If I will ever get a job at the Ministry of Education in the Netherlands, Dutch university life will be changed drastically. I can't imagine anything better than representing your university with a hockey stick in your hand!

Liefs,

Dutchy xx

Let the games begin..

04 February, 2013

A truly British experience


Yay! I've finally set up my own blog. I have been walking around with the idea of writing about my truly British experience for a while now. When I moved away from the Dutch farm to the English capital for the first time, I wrote a weekly journal for my friends and family telling them about all my touristy activities. Obviously this was all in my mother tongue: Dutch.

For months I thought I would be incapable of writing a blog because English isn't my mother language.. But gradually over the time I swapped the rooibos tea for builders tea, and started having bacon butty's instead of my usual continental breakfast.

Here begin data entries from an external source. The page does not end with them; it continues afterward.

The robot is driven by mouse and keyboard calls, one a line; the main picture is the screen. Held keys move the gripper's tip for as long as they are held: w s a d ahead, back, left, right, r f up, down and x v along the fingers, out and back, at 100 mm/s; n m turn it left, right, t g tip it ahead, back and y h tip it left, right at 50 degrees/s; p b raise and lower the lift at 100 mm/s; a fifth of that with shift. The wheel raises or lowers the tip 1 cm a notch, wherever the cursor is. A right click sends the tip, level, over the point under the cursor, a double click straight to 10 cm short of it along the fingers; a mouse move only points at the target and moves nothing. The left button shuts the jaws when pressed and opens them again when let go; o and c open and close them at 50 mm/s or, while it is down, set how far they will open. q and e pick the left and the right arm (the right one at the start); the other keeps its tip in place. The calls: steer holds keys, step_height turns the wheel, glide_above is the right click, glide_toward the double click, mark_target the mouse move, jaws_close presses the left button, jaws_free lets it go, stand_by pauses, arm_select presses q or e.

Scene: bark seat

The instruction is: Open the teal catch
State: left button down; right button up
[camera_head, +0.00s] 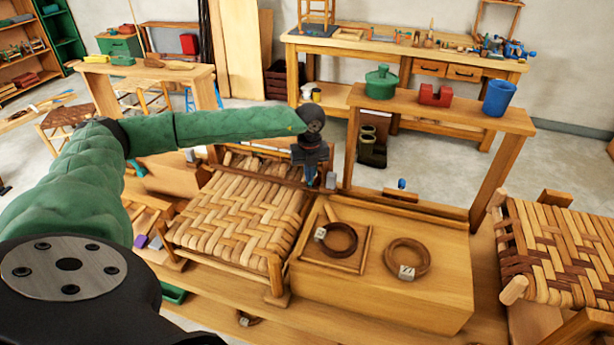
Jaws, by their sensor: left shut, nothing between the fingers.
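My left arm comes in from the left in a green sleeve, and my left gripper (319,184) points down at the back edge of the wooden box, right of the woven seat. The gripper is shut with nothing held. A small teal-blue piece (309,176) shows beside its fingers, partly hidden by them; I cannot tell whether it is the teal catch or whether the fingers touch it. A small blue knob (401,184) stands on the rail behind the box, to the right of the gripper and apart from it. My right gripper is out of view.
The pale wooden box (385,290) bears two dark rings (407,257). A woven seat (240,215) is at left, another (560,250) at right. A raised shelf (440,108) behind holds a green pot (381,82), a red block (435,95) and a blue cup (498,98).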

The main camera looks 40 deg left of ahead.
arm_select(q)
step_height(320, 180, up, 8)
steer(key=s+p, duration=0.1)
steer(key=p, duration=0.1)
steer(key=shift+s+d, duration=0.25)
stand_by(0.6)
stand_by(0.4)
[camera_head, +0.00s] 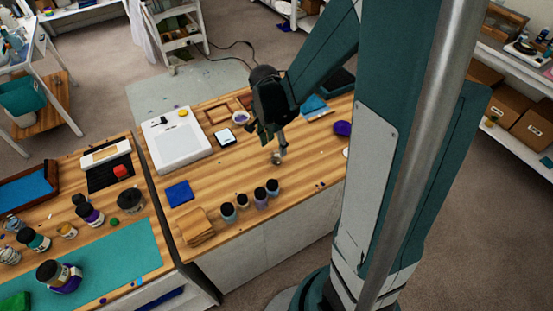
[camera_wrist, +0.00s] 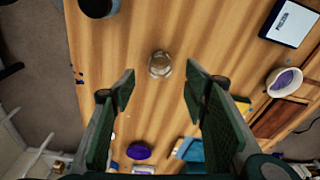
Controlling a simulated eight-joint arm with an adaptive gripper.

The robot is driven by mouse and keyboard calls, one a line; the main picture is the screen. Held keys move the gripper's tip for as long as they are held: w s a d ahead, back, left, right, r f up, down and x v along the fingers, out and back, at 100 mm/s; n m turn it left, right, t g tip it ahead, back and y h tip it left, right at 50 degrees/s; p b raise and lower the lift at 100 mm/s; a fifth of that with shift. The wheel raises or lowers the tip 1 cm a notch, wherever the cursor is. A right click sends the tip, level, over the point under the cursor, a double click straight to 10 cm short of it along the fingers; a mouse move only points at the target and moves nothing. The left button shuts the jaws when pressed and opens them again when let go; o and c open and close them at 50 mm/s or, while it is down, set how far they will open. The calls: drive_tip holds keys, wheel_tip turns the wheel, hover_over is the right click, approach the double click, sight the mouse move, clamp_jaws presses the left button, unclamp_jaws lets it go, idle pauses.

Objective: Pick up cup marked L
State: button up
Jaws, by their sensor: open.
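A small clear cup (camera_wrist: 160,65) stands on the wooden bench in the wrist view, a little beyond and between my fingertips. No letter L can be read on it. In the head view a small pale cup (camera_head: 277,158) stands just below my gripper (camera_head: 273,138). My gripper (camera_wrist: 160,90) is open, its two fingers spread wide with nothing between them. It is above the bench, and the fingers look apart from the cup.
Several dark-lidded jars (camera_head: 258,197) stand along the bench's front edge. A small scale (camera_head: 225,137), a bowl with purple contents (camera_wrist: 285,82), a wooden frame (camera_wrist: 277,119) and a purple item (camera_wrist: 139,152) surround the cup at some distance. The wood right around it is clear.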

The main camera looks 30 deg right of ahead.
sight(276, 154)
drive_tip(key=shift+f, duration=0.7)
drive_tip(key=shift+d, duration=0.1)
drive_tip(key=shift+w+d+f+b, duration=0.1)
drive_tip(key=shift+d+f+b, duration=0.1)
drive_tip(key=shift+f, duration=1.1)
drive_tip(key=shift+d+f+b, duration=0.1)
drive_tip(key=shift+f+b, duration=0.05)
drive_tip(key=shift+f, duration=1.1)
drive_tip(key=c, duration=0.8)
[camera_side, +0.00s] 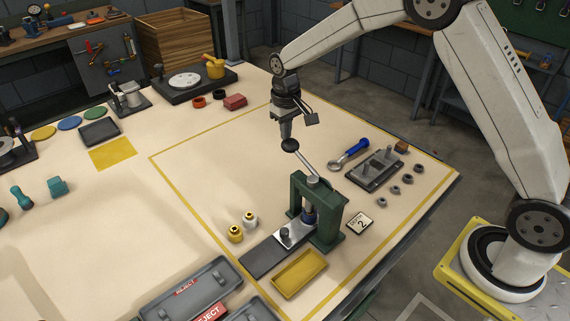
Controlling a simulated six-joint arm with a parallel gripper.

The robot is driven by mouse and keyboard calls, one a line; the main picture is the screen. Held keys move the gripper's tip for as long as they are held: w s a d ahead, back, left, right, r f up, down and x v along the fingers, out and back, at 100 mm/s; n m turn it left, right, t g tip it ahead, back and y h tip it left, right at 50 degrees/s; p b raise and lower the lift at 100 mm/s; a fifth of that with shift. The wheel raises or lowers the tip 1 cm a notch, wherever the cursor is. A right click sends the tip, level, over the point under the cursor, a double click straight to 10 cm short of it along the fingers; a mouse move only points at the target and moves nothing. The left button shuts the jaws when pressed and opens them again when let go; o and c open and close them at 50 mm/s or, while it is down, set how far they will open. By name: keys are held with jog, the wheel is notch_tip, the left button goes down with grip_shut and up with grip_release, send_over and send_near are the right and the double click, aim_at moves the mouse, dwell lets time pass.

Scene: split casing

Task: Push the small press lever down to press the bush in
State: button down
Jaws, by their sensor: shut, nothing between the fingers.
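The small press is a green frame (329,216) standing in the yellow-lined area of the table. Its lever (305,163) slopes up and to the left from the top of the press and ends in a black ball knob (289,145). My gripper (286,136) points down, shut and empty, right at the knob; I cannot tell whether it touches. A dark blue part (309,216) shows under the ram, at the end of a metal slide plate (292,234). The bush itself is too small to make out.
A yellow tray (299,274) and grey reject trays (190,297) lie in front. Two small yellow and white parts (236,234) stand left of the press. A blue-handled wrench (350,153), a grey fixture plate (374,171) and several nuts lie behind right.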

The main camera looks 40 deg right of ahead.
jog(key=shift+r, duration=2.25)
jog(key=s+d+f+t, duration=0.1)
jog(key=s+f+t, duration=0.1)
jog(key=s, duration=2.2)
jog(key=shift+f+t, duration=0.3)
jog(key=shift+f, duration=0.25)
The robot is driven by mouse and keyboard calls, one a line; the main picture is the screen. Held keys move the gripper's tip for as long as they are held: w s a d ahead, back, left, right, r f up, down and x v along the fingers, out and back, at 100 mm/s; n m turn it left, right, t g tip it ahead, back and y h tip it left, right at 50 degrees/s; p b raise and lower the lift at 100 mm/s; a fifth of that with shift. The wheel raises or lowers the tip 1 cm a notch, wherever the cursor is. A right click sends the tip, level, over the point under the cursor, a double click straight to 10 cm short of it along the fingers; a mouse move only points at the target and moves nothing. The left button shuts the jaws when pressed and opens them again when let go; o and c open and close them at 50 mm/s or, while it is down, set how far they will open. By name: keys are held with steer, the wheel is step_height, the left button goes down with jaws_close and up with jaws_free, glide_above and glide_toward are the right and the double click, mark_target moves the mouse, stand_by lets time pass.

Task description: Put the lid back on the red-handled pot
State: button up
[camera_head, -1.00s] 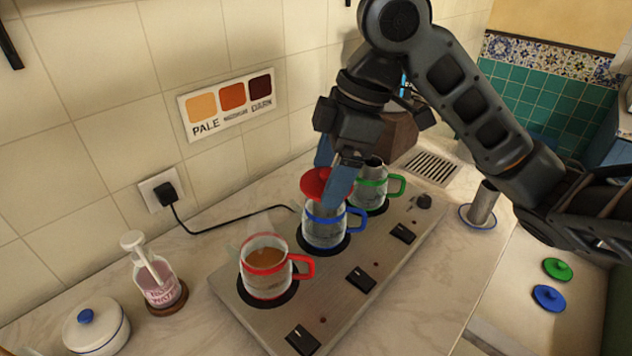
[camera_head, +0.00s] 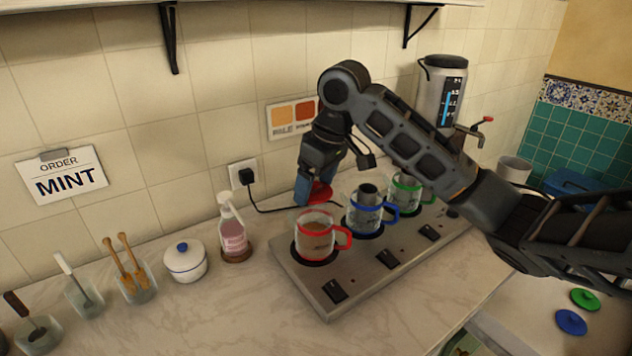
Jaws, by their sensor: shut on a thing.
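The red-handled pot (camera_head: 316,238) is a clear glass pot with brown liquid, standing on the front-left burner of the hot plate (camera_head: 340,285). Its top is open. My gripper (camera_head: 317,192) is shut on the red lid (camera_head: 321,193). The lid is held above and slightly behind the red-handled pot, and it looks tilted. I cannot tell the exact gap between lid and pot. My blue fingers hide part of the lid.
The blue-handled pot (camera_head: 367,212) and green-handled pot (camera_head: 406,193) stand on the same plate, to the right. A pump bottle (camera_head: 233,235) and white sugar pot (camera_head: 186,262) stand left. Blue (camera_head: 571,322) and green (camera_head: 584,299) lids lie at lower right.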

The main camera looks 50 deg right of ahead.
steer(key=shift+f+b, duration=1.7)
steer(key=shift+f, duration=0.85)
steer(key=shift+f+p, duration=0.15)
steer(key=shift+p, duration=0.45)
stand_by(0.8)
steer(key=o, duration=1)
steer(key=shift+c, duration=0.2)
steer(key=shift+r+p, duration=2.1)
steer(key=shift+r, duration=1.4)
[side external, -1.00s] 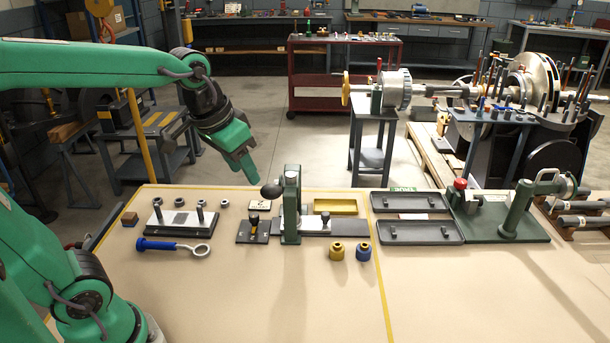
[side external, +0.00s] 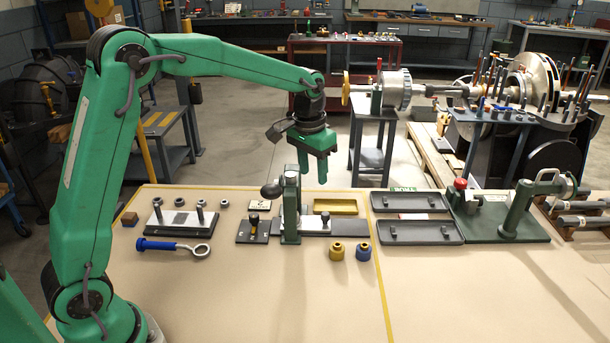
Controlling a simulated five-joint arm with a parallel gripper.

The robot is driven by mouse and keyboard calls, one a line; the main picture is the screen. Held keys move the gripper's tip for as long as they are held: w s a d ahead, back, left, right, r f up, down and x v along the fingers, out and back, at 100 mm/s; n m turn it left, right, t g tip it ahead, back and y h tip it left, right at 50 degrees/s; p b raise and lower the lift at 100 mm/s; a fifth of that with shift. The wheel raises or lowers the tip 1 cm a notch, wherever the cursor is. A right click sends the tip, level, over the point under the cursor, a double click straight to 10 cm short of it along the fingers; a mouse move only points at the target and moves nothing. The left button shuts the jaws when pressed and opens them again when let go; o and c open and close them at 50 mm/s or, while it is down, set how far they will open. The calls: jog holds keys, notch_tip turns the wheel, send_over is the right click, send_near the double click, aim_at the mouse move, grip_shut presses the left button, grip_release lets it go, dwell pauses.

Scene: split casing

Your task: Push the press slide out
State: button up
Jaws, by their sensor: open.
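The press (side external: 290,207) stands on the table as a dark green upright with a round black knob at its left. The press slide is the grey flat bar (side external: 343,227) running through the press base, with a small knob (side external: 325,220) on its right part. A dark plate (side external: 253,230) with a black-topped yellow piece lies at the slide's left end. My gripper (side external: 313,178) hangs in the air above and behind the press, fingers pointing down, open and empty. It touches nothing.
A yellow tray (side external: 336,207) lies right behind the slide. Yellow (side external: 337,251) and blue (side external: 362,252) bushings stand in front. A post rack (side external: 180,221) and blue-handled wrench (side external: 165,244) are left, dark casing trays (side external: 419,233) right. The front table is clear.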

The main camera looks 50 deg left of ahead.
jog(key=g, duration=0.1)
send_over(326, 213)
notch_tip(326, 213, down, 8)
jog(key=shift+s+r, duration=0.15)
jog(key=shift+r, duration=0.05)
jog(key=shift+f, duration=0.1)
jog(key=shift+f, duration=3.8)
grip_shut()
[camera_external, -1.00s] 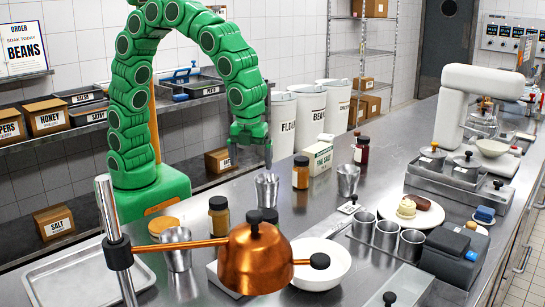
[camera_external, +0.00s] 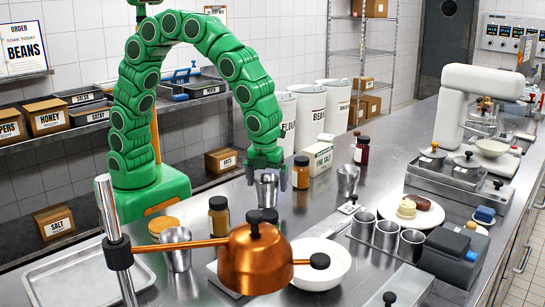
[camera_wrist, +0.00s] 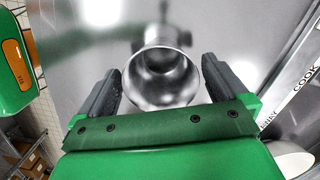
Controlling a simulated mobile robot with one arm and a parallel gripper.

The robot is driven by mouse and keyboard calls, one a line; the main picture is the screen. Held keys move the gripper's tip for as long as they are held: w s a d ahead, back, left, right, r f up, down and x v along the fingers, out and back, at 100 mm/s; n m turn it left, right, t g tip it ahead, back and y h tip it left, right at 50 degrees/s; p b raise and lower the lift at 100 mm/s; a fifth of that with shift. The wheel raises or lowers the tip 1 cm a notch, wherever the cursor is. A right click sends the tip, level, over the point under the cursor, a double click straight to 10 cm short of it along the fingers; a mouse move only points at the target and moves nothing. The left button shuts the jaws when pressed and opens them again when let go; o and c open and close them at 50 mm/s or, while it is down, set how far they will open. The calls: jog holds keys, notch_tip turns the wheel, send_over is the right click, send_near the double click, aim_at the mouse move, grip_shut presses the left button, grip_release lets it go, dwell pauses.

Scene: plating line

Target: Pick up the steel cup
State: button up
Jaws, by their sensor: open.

Most of my knee-length skirts were donated to charity and I opted for shorter skirts instead (although my mum wouldn't even refer to them as skirts, eek). Exactly. You could say I'm becoming a bit more British every single day! So hopefully the grammar mistakes will be gone soon too.

Despite integrating into the London culture really well according to my friends, I am still amazed and sometimes even shocked by some of the British traditional values. You can take the girl out of the Netherlands, but you can't take the Netherlands out of the girl!

By reading this blog you will hopefully realise how Great (and sometimes not so great) British life is through the eyes of a foreigner. It will include my nasty English experiences as well as the marvellous unforgettable ones. I will  share you my moments of homesickness, and reveal you the secrets on how I dutch, err ditch London when I feel really miserable. I would love your comments on my judgements, and hopefully one day you will help me make up my mind whether I prefer England or The Netherlands.